* **JOB**: The required output consists solely of the lines from the one containing "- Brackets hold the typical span" down to the one containing "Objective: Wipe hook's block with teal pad", both included, each quoted exactly.

* **DATA SEGMENT**:
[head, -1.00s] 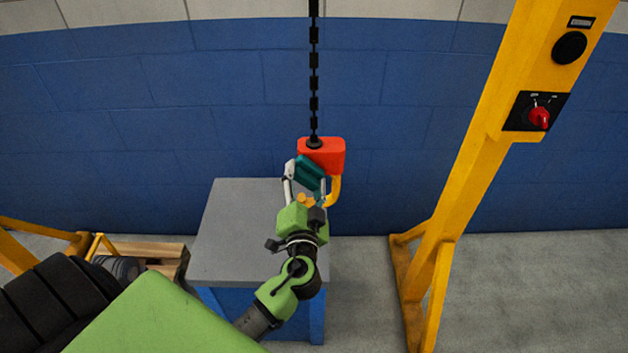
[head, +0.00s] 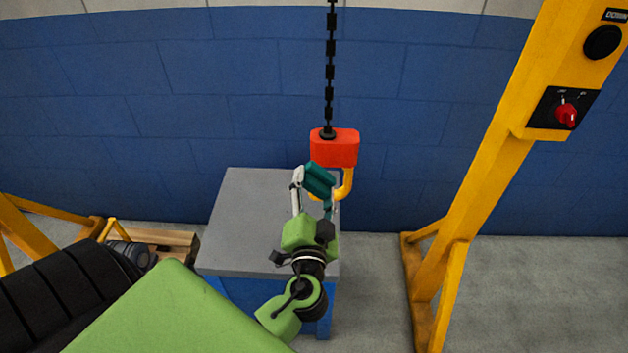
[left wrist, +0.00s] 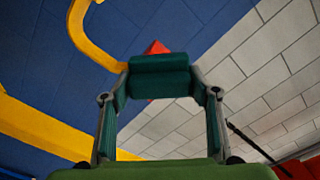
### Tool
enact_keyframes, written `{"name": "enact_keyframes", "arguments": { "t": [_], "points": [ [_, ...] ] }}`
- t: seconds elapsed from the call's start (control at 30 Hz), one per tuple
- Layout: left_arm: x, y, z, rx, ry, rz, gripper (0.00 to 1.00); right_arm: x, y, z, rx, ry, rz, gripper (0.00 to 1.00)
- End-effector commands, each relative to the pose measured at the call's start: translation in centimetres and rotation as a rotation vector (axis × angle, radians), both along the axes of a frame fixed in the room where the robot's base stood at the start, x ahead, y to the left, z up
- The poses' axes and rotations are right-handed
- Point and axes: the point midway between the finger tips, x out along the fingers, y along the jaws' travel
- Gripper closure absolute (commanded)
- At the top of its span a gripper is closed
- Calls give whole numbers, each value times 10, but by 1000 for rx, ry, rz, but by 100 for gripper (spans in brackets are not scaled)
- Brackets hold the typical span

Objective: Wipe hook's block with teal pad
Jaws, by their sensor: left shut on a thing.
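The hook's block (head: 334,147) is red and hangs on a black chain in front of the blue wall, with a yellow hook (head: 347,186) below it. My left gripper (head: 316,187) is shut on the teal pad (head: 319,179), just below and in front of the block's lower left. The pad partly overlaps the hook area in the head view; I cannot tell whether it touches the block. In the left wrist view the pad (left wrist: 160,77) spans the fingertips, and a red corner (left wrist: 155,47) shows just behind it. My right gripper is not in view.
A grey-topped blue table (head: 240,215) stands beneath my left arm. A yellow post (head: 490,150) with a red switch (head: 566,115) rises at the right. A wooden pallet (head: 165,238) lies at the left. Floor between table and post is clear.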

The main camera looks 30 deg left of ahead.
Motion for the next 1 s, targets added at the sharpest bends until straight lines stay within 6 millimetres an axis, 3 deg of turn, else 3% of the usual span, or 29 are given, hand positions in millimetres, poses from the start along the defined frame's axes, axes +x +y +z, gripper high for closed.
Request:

* **RESULT BELOW**:
- Brackets hold the typical span

Objective: Wipe hook's block with teal pad

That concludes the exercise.